The equipment of the fighter has been upgraded but many of the original systems are still on the fighter. Consider the fighter to carry all standard equipment that robot vehicles carry (not including loudspeaker and microphone) plus the following extra systems:
- Stealth Feature: The F/A-18E/F fighter has moderate stealth feature
and has a -40% to be detected because of its stealth. While the aircraft
remains hard to detect on radar, the fighter’s external ordnance is easy
to detect (and the fighter as a result) unless the ordnance is designed
from radar absorbing materials as well. As well, the ordnance pod carries
ordnance without increasing the fighter’s radar cross signature. Reduce
aircrafts stealth by 5% for every hard point carrying ordinance. For
example, if two of the hard points are carrying ordinance the aircrafts
would give a -30% penalty to be detected (40%-10%=30%)
Go to General Detection Penalties for more information on penalties and bonuses to use with stealth.
- AN/APG 79 AESA Radar: Medium range actively scanned array radar capable of tracking both air targets and ground targets. The radar system also has terrain following capacity. The fighter can track up to 48 targets simultaneously and can target and fire on up to 12 targets simultaneously.

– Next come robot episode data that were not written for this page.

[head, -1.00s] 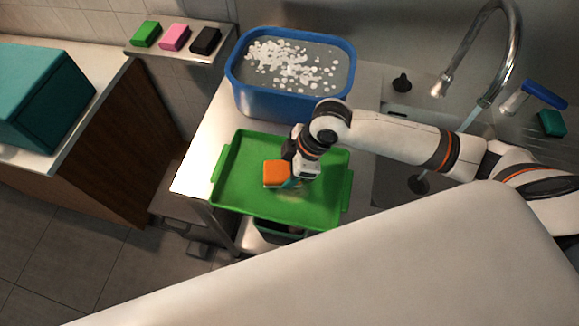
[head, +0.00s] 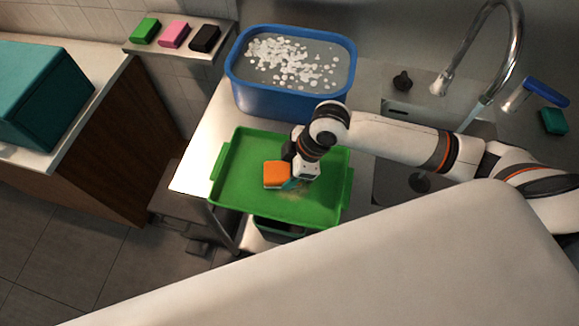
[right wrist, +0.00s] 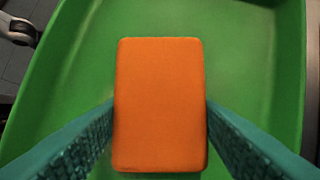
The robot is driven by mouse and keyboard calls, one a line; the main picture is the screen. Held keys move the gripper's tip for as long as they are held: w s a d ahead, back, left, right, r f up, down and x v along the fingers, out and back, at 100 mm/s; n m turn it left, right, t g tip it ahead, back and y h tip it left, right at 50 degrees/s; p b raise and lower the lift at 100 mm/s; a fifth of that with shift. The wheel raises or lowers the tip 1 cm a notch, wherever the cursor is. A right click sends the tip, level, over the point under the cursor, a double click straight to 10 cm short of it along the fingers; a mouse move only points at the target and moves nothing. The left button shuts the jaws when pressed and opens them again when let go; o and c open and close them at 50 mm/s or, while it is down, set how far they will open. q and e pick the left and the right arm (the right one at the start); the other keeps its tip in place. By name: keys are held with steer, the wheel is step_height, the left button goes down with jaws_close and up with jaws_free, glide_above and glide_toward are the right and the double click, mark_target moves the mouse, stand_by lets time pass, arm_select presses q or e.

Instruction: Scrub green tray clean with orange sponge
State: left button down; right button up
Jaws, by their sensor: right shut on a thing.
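The green tray (head: 240,190) lies on the metal counter below the blue tub, with a brownish smudge on its floor just right of the sponge. The orange sponge (head: 276,174) is over the middle of the tray. My right gripper (head: 292,182) is shut on the sponge. In the right wrist view the sponge (right wrist: 160,105) sits between the two teal fingers, with the green tray (right wrist: 245,50) beneath it. I cannot tell whether the sponge touches the tray floor. My left gripper is not in view.
A blue tub (head: 285,98) of water with white foam stands behind the tray. Green (head: 146,30), pink (head: 174,35) and black (head: 205,39) sponges sit on a wall shelf. A sink with a faucet (head: 510,50) is at right. A pale arm link of mine covers the lower right.

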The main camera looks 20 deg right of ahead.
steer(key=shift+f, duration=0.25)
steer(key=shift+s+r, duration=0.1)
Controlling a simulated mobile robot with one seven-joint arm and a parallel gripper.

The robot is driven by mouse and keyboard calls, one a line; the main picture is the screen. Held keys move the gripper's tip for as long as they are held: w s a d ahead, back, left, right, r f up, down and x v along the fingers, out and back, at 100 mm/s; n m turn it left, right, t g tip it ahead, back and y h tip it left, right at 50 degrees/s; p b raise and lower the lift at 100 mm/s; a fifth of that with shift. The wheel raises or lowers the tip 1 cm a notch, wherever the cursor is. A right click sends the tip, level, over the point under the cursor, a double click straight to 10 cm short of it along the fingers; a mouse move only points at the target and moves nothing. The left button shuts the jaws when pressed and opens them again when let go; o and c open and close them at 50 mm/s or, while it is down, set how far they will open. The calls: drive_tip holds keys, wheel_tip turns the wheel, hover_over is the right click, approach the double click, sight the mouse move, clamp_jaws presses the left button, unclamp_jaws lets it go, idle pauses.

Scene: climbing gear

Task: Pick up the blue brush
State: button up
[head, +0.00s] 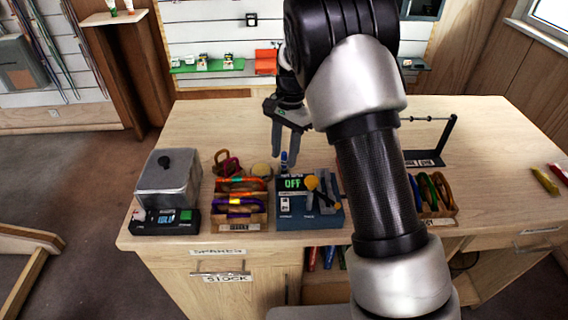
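A small blue upright item (284,159), which looks like the blue brush, stands on the wooden counter behind the dark blue device. Its lower part is hidden by the device. My gripper (285,160) points down at it from above, with its two grey fingers apart. In the picture the blue item shows between or just behind the fingertips. I cannot tell how far apart in depth they are, and I see no finger closed on it.
The counter (250,115) holds a grey metal box (168,178) with a scale-like display, a wooden tray of carabiners (240,222), the dark blue device (310,222) reading OFF with yellow-handled tool, and another carabiner tray (440,212). A black stand (448,138) is right. The counter's back left is clear.

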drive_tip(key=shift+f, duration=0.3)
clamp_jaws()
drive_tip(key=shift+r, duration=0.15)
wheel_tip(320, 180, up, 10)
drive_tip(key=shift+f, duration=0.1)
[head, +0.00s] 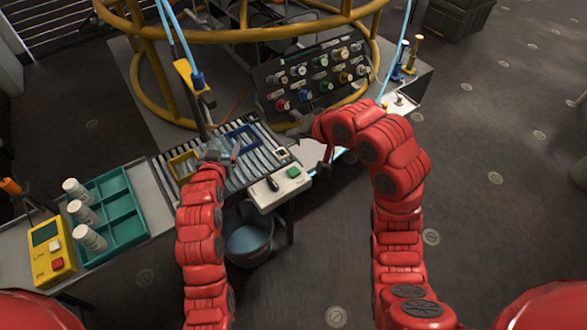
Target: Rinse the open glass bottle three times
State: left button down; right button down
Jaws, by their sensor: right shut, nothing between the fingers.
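A clear, glassy object (214,148), which looks like the glass bottle, is at the tip of my left arm over the slatted rack. It is small and partly covered, so its mouth and tilt cannot be made out. My left gripper (228,156) is right at it; whether its fingers are closed on it is unclear.
A teal divided tray (122,205) holds several white-capped bottles (82,212), beside a yellow meter (47,250). A black panel of colored connectors (315,72) and a yellow ring frame (140,80) stand behind.

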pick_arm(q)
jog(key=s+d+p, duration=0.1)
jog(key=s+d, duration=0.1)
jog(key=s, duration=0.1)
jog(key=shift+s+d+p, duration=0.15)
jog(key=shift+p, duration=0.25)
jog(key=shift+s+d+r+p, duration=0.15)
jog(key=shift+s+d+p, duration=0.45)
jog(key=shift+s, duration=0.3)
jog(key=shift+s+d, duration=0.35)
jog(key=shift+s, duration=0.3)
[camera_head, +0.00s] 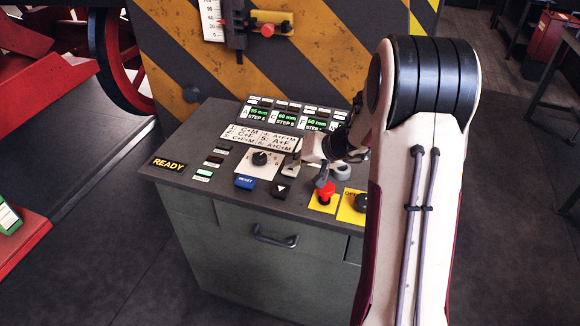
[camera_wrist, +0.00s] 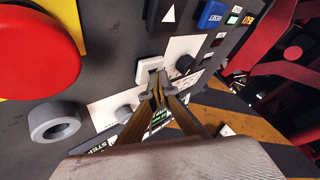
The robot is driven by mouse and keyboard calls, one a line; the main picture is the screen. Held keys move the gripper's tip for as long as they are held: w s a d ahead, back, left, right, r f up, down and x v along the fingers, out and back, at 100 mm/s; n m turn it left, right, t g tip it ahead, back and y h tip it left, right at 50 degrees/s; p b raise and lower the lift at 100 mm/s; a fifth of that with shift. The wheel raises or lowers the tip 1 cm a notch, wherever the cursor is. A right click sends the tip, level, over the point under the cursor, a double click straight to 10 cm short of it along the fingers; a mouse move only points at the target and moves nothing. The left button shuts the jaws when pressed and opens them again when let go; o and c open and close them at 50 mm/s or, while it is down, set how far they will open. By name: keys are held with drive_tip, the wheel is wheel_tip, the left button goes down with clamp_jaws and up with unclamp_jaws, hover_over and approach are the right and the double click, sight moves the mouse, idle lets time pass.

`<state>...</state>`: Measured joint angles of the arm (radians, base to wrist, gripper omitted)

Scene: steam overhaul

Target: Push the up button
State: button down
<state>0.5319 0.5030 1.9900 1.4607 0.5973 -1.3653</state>
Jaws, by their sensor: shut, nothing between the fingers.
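A white square button (camera_head: 290,168) sits on the console above the black button (camera_head: 281,189), which carries a white triangle. In the wrist view the white button (camera_wrist: 149,67) lies right at my fingertips; any mark on it is too small or covered to read. The triangle on the black button (camera_wrist: 168,14) seems to point down as the console is read. My gripper (camera_head: 299,156) is shut and empty, its tips at the edge of the white button. In the wrist view the gripper (camera_wrist: 156,82) overlaps this button; I cannot tell whether they touch.
A black rotary knob (camera_head: 260,158) and the blue RESET button (camera_head: 245,182) are to the left. A red mushroom button (camera_head: 325,190) on yellow is to the right, and a grey ring (camera_wrist: 55,122) shows near it. Lit displays (camera_head: 286,117) stand behind.

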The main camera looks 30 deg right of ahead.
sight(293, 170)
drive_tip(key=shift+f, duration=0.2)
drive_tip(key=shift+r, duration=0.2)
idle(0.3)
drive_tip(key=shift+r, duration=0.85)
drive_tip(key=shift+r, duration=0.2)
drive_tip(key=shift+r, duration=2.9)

On the FA-18F variant with, with a crew of two, the weapon officer frees the pilot from controlling the missiles so he can retain his full attacks. Range: 230.3 miles (200 nautical miles/ 370.6 kilometers)
- Internal Active Jamming Gear: Causes -25% to detection but when it is active, other vehicles/ bases can detect that it is jamming, and some missiles will home in on jamming signals. Jamming also causes a -4 penalty to all radar guided weapons.
- E.S.M.: Radar Detector, Passively detects other radars being operated.
- FLIR: Forward Looking Infrared. Allows pilot and weapons officer to get visuals on targets at night.
- Refueling Rig: Only carried when acting in the “tanker” role. Usually five fuel tanks are also carried. In this role, the fighter can fully refuel a single F/A-18 Super Hornet or may “Top Off” or partially refuel a number of fighters.
- +1 to Strike with 20 mm Gun and Mini-Missile Launchers.